From her "lipstick is the difference between a pit bull and a hockey mom" line to sneering summations of Obama's lack of qualifications based on simply self-serving memoir writing alongside community block-party lemonade sales, Sarah sunk all but her back molars into the intended rhetorical victim and wasn't going to be moved off message save a cattle prod to the back of her beehive. Great stuff!
My previous high-water mark had been the 1976 circa Bob Dole in the 2nd slot as best hatchet man for the ticket. I'd like now to amend my ranking. Most are too young to remember the mid-'70's Gov. Reagan debacling of the RNC's presidential chances. Still I have 'The New York Times' Week In Review section speculating on an offer of a co-presidency with Gerald Ford in order to hold the Reaganauts. Instead the bone then thrown to the emerging conservative wing - now base - of the party was a spry Sen. Dole for Veep and not some Rockefeller East Coast cocktail clinker whom Lowell Weicker had not talked down to yet.Ah, those distant halcyon days! Now we have a cultural Luddite in low heels who pines to pare off her respectable pantyhose if only to use as a crude garrote for anyone wanting to see what American education looks like in the reel after "Inherit The Wind's" conclusion.
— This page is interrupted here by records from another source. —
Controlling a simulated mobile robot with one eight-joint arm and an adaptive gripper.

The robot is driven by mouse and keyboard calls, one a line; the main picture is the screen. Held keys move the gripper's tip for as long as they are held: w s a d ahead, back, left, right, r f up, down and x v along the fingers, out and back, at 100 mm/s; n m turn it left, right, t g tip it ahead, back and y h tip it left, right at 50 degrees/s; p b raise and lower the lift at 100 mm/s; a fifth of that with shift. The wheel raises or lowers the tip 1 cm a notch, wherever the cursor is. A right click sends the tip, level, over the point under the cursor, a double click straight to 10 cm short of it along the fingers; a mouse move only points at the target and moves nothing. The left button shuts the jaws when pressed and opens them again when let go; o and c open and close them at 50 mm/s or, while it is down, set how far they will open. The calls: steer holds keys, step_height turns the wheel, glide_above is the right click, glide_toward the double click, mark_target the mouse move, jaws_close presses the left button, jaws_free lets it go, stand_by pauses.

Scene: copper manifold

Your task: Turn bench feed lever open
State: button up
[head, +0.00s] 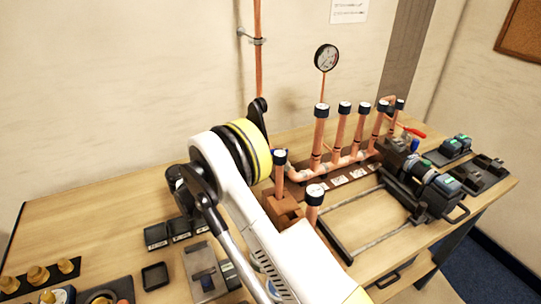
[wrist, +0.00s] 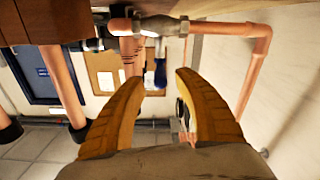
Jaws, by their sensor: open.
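In the wrist view, a valve body (wrist: 158,25) sits in a horizontal copper pipe at the top. A lever with a dark blue grip (wrist: 160,74) extends from it down the picture. My gripper (wrist: 157,84) has two tan ribbed fingers, spread apart with nothing between their pads. The blue grip shows in the gap between the fingertips; I cannot tell whether it lies between them or beyond them. In the head view, my arm hides this valve and most of my gripper. A red lever (head: 415,131) shows at the far right end of the copper manifold (head: 345,160).
Copper pipes with dark caps stand along the manifold, and a round gauge (head: 326,57) rises behind it. A metal frame (head: 365,215) lies on the wooden bench (head: 110,225). Small dark trays and fittings lie at the left front. A copper pipe (wrist: 255,75) bends right of my fingers.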

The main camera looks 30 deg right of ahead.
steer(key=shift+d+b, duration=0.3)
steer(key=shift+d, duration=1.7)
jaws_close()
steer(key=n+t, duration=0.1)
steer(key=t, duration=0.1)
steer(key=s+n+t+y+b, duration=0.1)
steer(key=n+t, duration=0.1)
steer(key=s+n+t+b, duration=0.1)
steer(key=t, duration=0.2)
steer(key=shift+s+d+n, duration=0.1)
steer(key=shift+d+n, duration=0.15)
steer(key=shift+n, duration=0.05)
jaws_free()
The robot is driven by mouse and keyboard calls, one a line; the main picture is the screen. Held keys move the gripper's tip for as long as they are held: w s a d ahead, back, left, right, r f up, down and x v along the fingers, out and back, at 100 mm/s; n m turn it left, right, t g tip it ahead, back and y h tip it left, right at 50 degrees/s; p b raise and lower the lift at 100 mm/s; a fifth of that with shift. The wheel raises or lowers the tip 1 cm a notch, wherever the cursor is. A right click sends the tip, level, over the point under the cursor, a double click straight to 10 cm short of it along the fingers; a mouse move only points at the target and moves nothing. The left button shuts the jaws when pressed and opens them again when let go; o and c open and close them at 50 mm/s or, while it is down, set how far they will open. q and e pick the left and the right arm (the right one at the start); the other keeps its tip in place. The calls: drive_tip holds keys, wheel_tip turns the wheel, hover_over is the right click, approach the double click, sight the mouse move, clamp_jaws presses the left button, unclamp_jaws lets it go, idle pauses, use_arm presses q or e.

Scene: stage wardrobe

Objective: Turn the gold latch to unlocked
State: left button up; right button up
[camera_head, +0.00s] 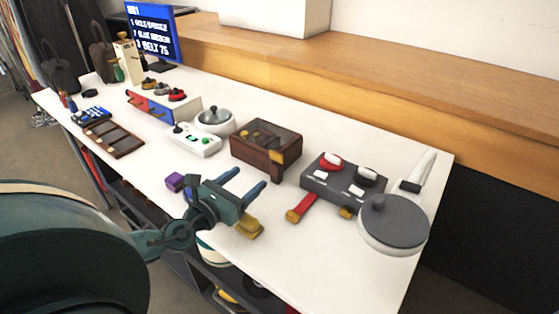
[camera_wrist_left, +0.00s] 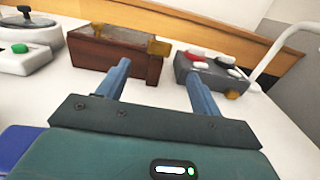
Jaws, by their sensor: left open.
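A dark brown wooden box (camera_head: 262,150) sits mid-table with a gold latch-like piece (camera_head: 277,157) at its right front edge. In the left wrist view the box (camera_wrist_left: 112,55) and the gold piece (camera_wrist_left: 159,47) show just beyond my fingers. A grey control box (camera_head: 342,178) to the right also has a small gold piece (camera_head: 346,212) low at its front; I cannot tell which piece the task means. My left gripper (camera_head: 249,178) is open and empty, its fingers pointing toward the wooden box, apart from it. My right gripper is not in view.
A red lever with a gold end (camera_head: 300,207) extends in front of the grey box. A round grey-topped device (camera_head: 393,222) stands at the right edge. A white button box (camera_head: 197,139) and a domed pot (camera_head: 215,121) are left of the wooden box.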

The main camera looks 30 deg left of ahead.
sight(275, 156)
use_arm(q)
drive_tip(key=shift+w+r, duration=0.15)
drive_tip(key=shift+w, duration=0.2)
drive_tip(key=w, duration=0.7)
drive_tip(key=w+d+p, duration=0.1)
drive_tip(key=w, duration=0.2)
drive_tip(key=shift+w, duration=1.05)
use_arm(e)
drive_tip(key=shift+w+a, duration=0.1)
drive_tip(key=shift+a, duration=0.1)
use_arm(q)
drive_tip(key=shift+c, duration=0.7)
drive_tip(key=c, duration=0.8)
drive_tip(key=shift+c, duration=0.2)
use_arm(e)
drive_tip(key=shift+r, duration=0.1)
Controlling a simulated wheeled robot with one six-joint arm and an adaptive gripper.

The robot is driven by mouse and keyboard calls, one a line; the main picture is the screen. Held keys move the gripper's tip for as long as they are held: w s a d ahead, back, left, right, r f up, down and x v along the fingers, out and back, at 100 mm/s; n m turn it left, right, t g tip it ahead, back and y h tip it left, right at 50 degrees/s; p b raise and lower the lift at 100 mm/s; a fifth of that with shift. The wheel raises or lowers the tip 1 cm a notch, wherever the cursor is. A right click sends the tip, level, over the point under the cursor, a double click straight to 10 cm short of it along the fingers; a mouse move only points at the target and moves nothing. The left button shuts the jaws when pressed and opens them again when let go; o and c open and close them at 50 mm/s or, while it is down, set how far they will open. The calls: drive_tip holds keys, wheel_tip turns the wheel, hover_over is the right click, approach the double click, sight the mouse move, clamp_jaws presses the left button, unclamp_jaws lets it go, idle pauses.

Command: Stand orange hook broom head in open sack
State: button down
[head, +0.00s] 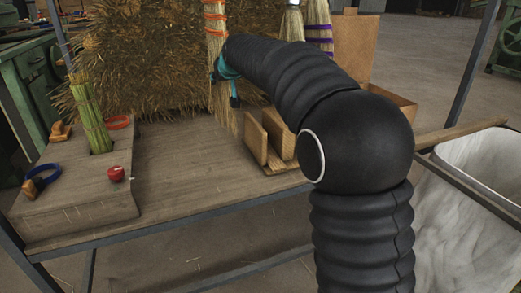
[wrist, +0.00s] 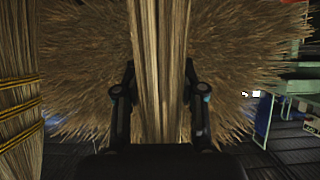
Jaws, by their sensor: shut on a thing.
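The orange-bound broom head (head: 214,22) hangs upright at the top of the head view, in front of a large straw pile. Its top is cut off by the frame edge and my arm hides part of its right side. My gripper (head: 226,78) is shut on it below the orange bands. In the wrist view the straw of this broom head (wrist: 160,125) runs between the two fingers of my gripper (wrist: 160,75). A white open sack (head: 465,205) stands in a frame at the right, beyond the bench end, partly hidden by my arm.
Other broom heads, one yellow-bound (head: 291,22) and one purple-bound (head: 318,25), hang to the right. The bench front is clear.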

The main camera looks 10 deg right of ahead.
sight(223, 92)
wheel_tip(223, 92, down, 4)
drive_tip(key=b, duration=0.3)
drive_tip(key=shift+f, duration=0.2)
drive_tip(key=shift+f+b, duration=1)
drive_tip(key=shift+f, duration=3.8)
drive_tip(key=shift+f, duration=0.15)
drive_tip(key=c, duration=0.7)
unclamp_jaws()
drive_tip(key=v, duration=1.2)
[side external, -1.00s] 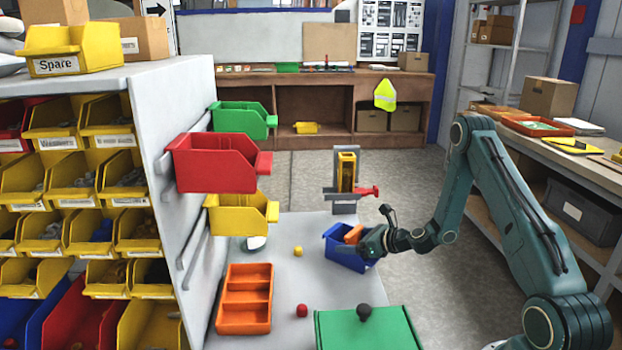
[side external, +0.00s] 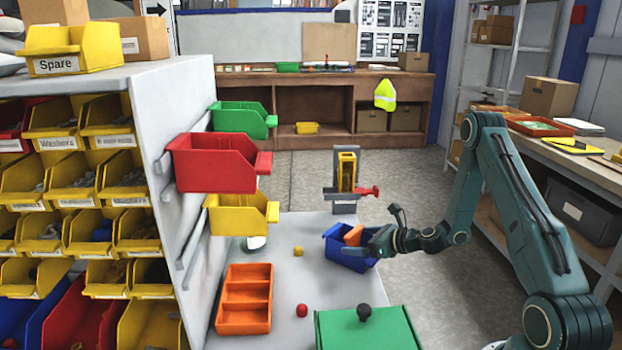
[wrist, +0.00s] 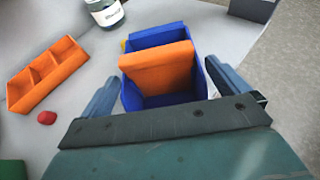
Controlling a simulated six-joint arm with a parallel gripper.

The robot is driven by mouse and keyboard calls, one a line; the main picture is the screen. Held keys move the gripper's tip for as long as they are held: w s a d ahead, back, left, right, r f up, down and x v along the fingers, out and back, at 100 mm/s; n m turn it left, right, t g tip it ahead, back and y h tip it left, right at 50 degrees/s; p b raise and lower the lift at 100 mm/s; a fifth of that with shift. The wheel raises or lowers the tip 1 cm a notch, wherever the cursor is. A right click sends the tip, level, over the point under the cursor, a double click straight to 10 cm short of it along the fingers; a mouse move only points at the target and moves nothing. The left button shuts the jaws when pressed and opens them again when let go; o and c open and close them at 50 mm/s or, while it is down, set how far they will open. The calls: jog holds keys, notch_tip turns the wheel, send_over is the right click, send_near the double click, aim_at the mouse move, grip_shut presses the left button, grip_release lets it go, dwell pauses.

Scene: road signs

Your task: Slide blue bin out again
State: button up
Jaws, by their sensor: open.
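The blue bin (side external: 345,260) stands upright on the grey worktop, near its right edge, with an orange piece (side external: 353,235) tilted inside it. The wrist view shows the bin (wrist: 160,39) straight ahead, with the orange piece (wrist: 158,68) across its middle. My gripper (side external: 380,241) is at the bin's right end in the side view. In the wrist view my gripper (wrist: 164,72) is open, with one finger on each side of the bin's near end. I cannot tell whether either finger touches the bin.
An orange divided tray (side external: 244,325), a red ball (side external: 302,310), a yellow ball (side external: 298,251) and a green box with a dark knob (side external: 365,330) are on the worktop. A yellow fixture with a red handle (side external: 347,172) stands behind the bin. Wall bins hang at left.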

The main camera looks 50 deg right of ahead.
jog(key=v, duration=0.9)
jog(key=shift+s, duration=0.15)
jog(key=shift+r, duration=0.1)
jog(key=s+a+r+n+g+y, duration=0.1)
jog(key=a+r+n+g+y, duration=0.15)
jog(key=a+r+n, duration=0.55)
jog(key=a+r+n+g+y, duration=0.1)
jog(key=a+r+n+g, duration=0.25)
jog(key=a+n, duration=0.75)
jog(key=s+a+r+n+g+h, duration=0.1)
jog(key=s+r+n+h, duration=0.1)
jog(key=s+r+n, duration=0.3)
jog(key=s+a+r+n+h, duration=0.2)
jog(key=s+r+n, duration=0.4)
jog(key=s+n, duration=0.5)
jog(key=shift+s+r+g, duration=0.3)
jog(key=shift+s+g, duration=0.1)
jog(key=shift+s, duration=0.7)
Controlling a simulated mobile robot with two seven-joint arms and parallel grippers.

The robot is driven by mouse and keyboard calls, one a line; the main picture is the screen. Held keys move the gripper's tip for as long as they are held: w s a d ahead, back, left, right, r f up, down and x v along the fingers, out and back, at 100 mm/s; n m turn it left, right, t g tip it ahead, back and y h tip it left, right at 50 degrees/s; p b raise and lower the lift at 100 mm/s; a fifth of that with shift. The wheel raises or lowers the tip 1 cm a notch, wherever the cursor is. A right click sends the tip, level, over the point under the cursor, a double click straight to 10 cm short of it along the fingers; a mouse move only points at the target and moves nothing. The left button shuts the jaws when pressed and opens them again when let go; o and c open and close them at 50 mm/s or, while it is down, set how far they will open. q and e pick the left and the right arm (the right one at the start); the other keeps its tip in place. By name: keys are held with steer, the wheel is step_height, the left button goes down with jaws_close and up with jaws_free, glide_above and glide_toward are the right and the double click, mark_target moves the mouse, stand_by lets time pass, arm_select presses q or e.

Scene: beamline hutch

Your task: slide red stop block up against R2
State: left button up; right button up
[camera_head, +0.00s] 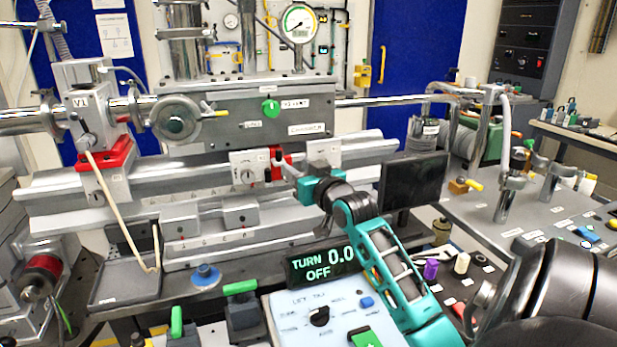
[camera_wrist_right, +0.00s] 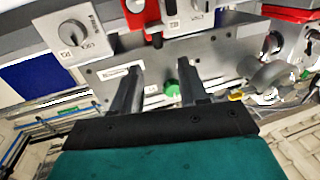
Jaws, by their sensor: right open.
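The red stop block (camera_head: 287,158) sits on the long rail, beside the right side of a silver carriage (camera_head: 248,168). In the right wrist view, turned upside down, the red block (camera_wrist_right: 138,14) has a dark knob and lies between that carriage and another silver block (camera_wrist_right: 75,38) with a round knob. A gap shows between the red block and this second block, likely R2; its label is too small to be sure. My left gripper is out of view.
The chamber with a green knob (camera_head: 270,107) and a handwheel (camera_head: 175,120) stands behind the rail. The V1 valve on its red base (camera_head: 103,165) is at the left. A dark screen (camera_head: 412,182) and a control box (camera_head: 318,316) flank my right arm.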

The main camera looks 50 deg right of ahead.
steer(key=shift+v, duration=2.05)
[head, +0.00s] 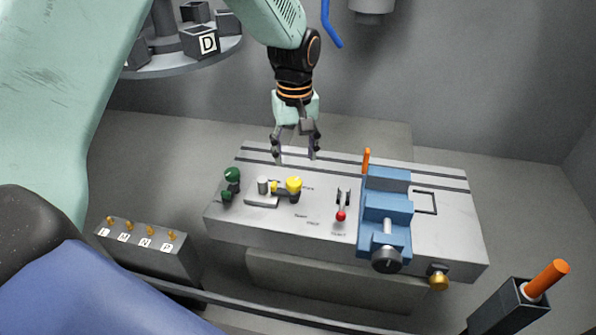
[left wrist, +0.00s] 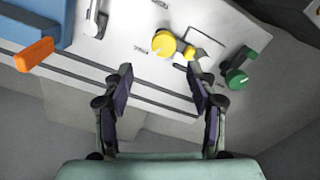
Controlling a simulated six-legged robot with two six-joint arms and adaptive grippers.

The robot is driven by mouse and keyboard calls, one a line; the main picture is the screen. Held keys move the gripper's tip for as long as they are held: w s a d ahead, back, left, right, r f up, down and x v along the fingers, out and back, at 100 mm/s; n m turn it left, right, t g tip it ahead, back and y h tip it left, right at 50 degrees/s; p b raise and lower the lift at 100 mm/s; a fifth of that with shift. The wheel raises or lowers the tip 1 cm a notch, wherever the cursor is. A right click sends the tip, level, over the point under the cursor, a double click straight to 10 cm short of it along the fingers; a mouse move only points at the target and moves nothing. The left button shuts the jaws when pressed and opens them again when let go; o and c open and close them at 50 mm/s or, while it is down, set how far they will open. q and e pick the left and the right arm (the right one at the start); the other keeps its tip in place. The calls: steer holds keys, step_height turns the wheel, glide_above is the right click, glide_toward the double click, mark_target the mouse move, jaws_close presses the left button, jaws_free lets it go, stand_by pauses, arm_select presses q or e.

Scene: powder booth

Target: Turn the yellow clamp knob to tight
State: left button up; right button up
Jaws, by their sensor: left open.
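The yellow clamp knob (head: 293,184) sits on a dark base on the grey machine table (head: 330,236), right of a small grey clamp block (head: 262,198). In the left wrist view the yellow knob (left wrist: 164,43) lies beyond the fingertips, with printed labels beside it. My left gripper (head: 296,159) is open and empty, pointing down above the back part of the table, behind the knob and apart from it. Its two fingers (left wrist: 163,78) are spread in the left wrist view. The words by the knob are too small to read surely. My right gripper is not in view.
A green knob (head: 232,175) stands left of the clamp. A red-tipped lever (head: 341,215) and a blue vise (head: 386,212) with an orange handle (head: 366,160) stand to the right. A brass knob (head: 438,281) is at the front edge. A labelled box (head: 145,250) stands lower left.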

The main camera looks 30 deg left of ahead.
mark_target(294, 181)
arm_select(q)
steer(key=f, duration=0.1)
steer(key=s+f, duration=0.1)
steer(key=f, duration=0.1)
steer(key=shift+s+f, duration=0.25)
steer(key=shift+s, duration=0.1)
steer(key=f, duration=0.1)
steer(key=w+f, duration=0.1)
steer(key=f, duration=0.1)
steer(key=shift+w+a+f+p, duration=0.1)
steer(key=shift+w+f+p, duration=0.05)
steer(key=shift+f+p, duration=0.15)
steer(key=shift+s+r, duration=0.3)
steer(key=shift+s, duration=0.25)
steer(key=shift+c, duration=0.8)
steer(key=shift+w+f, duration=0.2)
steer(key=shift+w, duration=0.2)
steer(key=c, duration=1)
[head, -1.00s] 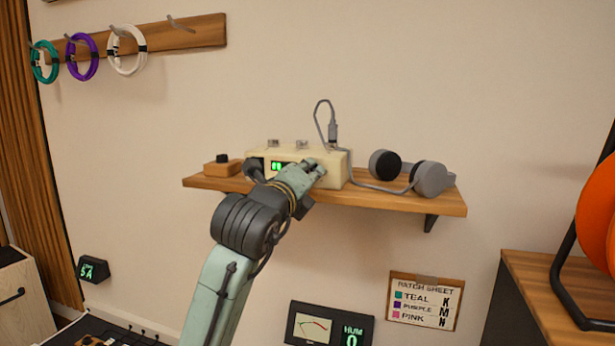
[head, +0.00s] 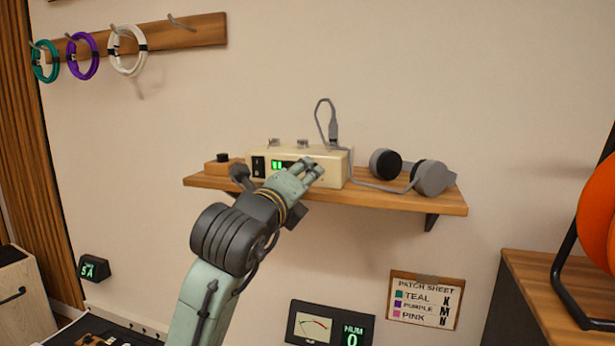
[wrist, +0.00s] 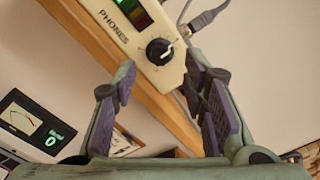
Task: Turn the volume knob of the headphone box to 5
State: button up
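The headphone box (head: 337,167) is cream and stands on the wall shelf. In the wrist view its front face, labelled PHONES (wrist: 118,22), runs diagonally. Its volume knob (wrist: 158,50) is black with a light pointer mark and small ticks around it; I cannot read its number. My gripper (head: 313,170) is in front of the box's right half and hides the knob in the head view. In the wrist view my gripper (wrist: 160,68) is open, its two fingers apart on either side of the knob. The knob shows free between the fingertips, with no clear contact.
Grey headphones (head: 430,178) lie on the wooden shelf (head: 400,200) to the right, their cable plugged in at the box. A small wooden block with a black knob (head: 222,163) sits left of the box. A lit meter (head: 330,325) is below.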

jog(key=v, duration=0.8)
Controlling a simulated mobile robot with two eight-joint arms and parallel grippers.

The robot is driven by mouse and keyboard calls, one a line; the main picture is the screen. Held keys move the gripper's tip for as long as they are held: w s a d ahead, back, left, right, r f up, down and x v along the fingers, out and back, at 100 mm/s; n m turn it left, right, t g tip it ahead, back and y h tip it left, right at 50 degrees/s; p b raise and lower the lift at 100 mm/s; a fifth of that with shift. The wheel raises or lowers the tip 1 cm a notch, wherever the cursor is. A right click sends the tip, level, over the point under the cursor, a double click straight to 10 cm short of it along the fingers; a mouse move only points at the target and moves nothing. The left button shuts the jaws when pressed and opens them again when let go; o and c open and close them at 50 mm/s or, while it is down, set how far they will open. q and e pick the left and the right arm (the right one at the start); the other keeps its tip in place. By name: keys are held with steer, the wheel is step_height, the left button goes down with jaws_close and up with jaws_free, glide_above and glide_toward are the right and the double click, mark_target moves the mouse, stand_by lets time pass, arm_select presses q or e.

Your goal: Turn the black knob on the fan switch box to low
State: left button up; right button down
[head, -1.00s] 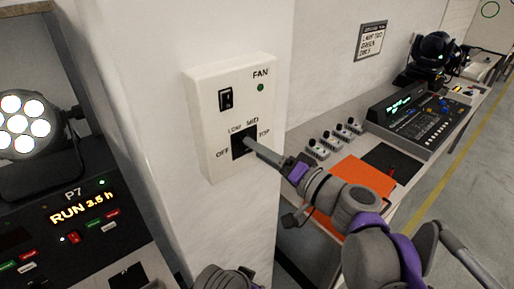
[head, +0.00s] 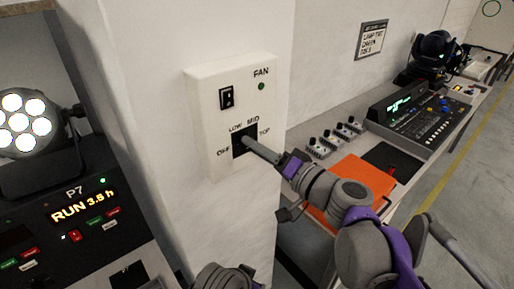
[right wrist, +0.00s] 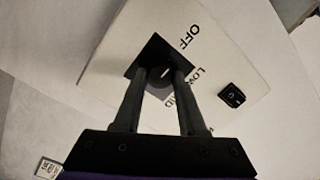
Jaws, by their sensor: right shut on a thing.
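The fan switch box (head: 205,115) is a cream box on the white pillar, lettered FAN, with OFF, LOW, MID and TOP around a black square plate. The black knob (right wrist: 160,76) sits on that plate, between the fingers of my right gripper (head: 249,144). My right gripper is shut on the knob, and its fingers hide most of it in the head view. In the right wrist view, the two fingers stand either side of the knob. A pale mark shows on the knob, but which label it points to is unclear. My left gripper is not in view.
The box also carries a black rocker switch (head: 226,97) and a green lamp (head: 261,86). To the right, a bench holds an orange book-like object (head: 352,183), several small knobbed units and a console (head: 425,112). A round lamp (head: 22,122) stands at left.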

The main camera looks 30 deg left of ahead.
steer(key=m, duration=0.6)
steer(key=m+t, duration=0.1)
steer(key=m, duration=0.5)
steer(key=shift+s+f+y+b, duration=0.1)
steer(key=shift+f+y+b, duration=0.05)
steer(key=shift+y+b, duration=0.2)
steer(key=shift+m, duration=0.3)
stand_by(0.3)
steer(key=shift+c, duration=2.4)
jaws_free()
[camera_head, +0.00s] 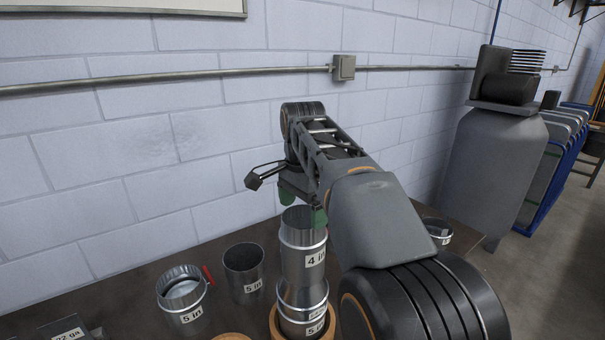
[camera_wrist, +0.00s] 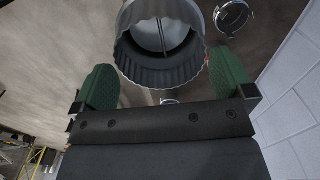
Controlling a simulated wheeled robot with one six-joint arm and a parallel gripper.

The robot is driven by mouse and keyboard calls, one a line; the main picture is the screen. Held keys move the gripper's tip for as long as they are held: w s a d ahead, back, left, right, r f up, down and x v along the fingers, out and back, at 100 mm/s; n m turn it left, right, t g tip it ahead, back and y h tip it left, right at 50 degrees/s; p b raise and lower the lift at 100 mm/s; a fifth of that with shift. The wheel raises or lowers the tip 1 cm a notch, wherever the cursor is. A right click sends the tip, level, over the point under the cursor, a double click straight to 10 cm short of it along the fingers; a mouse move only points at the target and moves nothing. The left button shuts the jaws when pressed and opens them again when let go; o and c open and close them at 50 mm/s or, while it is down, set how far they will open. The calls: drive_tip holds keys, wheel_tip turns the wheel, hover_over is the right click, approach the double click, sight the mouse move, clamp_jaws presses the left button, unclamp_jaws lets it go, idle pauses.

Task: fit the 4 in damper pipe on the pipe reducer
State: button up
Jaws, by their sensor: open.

Perhaps the odd frames sported by our Pat Buchanan pal are really Bond-like daggers for pinning Socialists, literally, to the wall at 20 paces? [Can't wait, by the way, to see what Mr. C. Hitchens makes of this imbroglio?]
Cheap shots above, I admit fully, but let me express, as well, my thanks to the Governor and sincere appreciation of her speechification - as W., no doubt, would dub it. Her timing was exquisite (actually somewhat similar, no kidding, to an early Jesse Jackson's) and should be studied by anyone who aspires to public speaking. More importantly, I haven't had chortles during a talk like that for some time. Her zingers were curare-tinged and as deliciously divisive as the negative to a photo of Huey Long stumping way back when. Her America ain't at the crossroads of the bodega on Martin Luther King Highway and the Indian-run liquor store, but that doesn't vitiate Palin's posture as the true poster MILF for her peeps.
So now no further analytical content from this scribe and, instead, mirthful manna for the multitude of schandenfreude-deprived amongst you. I give you the vaunted Top Ten list from the Applachian home office of various reactions to Gov. Palin's glorious maiden speech.
#10 - Now you know why her husband was a commercial fisherman and left the house routinely for the comfort of 60 foot sea swells in the middle of the Pacific
#9 - Made Margaret Thatcher look like a crumpet-baking house frau by comparison
#8 - Made General Patton & the 8th Army look like wimps by comparison
#7 - If they did play basketball, Palin would foul-out but Obama’s jock strap wouldn’t be in one piece from all the elbows to the groin while driving the lane
#6 - That nervous smile on Cindy McCain’s face during Palin's speech really masked a desperate plea for a Vicodin Smoothie, stat
#5 - Not only does Palin actually know how to fire a rifle without collateral damage and skin her kill cleanly afterwards, but, a-right, Cheney is a borderline McGovernite compared to Sarah Barracuda
#4 - Want to bet that if Palin found Obama on a darkened street then a beat-down with a baby seal to Barack’s noggin wouldn’t be the result?
#3 - Can I have the soft core video rights right now to a sudsy Palin squaring-off with Michelle Obama in some tawdry minimum security Federal Prison shower scenario? [“I’m always as proud of my country as I am of slapping down commie bitch Ho’s!”]
#2 - Made Barbara Bush, in tone, look like Mother Theresa handing-out cups of jambalaya in post-Katrina French Quarter
…, and, drum roll, please …
#1 - Even though Palin was 8 years old when Biden was elected to the U.S. Senate, she still could have kicked his ass!